Programming the Machines of Tomorrow Today

May 11, 2023 at 6:00PM Slides

Abstract
Programmers tend to think of parallel programming as a problem of
dividing up computation, but often the most important decisions involve the
partitioning, placement and movement of data. As machines become more
complex and hierarchical, describing what to do with the data is increasingly
a first-class programming concern.

Legion is a programming model and runtime system for describing hierarchical
organizations of both data and computation at an abstract level. This talk
will present the design of Legion and its rationale and discuss recent work developing
high-productivity libraries using Legion’s capabilities.

Bio
Alex Aiken is the Alcatel-Lucent Professor of Computer Science at Stanford.
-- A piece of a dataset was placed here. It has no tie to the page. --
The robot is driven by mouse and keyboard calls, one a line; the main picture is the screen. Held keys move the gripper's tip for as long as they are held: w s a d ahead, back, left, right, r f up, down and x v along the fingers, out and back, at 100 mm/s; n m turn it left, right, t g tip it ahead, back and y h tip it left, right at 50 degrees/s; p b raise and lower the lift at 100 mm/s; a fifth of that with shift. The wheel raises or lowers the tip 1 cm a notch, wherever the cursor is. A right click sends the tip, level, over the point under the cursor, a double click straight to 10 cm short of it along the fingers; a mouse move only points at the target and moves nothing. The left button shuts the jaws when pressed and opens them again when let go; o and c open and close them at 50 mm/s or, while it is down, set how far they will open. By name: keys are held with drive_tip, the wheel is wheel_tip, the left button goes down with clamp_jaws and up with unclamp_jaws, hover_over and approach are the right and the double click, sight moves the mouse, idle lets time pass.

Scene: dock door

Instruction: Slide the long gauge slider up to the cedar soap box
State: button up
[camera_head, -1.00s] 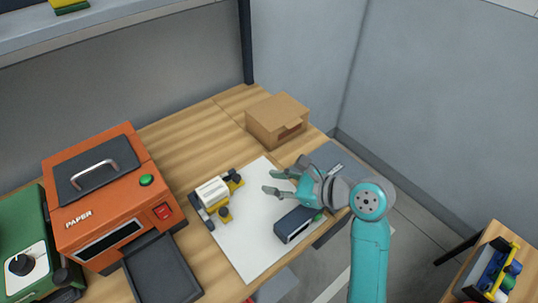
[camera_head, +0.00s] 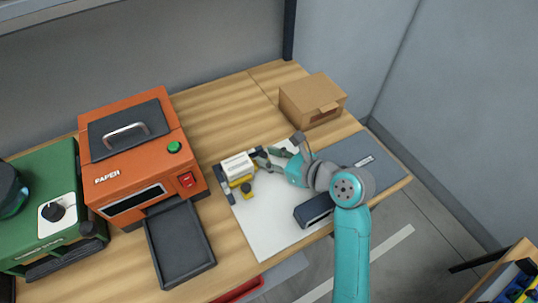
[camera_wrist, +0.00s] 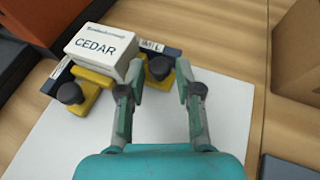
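The cedar soap box (camera_head: 237,166) is white and sits on the gauge; the wrist view shows its CEDAR label (camera_wrist: 98,50). The gauge has dark blue bars (camera_wrist: 155,48) and two yellow sliders with black knobs. One knob (camera_wrist: 70,93) is on the near left side of the box, also seen in the head view (camera_head: 247,187). The other knob (camera_wrist: 160,67) is on the right side, close to the box. I cannot tell which slider is the long one. My gripper (camera_wrist: 159,72) is open, its fingertips on either side of the right knob, with visible gaps. It also shows in the head view (camera_head: 267,157).
The gauge stands on a white sheet (camera_head: 265,225). An orange machine (camera_head: 140,160) with a dark tray (camera_head: 180,245) is to the left. A cardboard box (camera_head: 312,100) stands behind right, a dark blue case (camera_head: 313,209) in front. Wood behind the gauge is clear.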

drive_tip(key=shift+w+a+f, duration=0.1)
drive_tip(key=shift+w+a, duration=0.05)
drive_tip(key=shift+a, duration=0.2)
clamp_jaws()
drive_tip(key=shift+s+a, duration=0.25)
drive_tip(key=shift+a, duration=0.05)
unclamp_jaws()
Alex received his Bachelors degree in Computer Science and Music from Bowling Green State University in 1983 and his Ph.D. from Cornell University in 1988. Alex was a Research Staff Member at the IBM Almaden Research Center (1988-1993) and a Professor in the EECS department at UC Berkeley (1993-2003) before joining the Stanford faculty in 2003. His research interest is in areas related to programming languages. He is an ACM Fellow, a recipient of ACM SIGPLAN’s Programming Languages Achievement Award and Phi Beta Kappa’s Teaching Award, and a former chair of the Stanford Computer Science Department.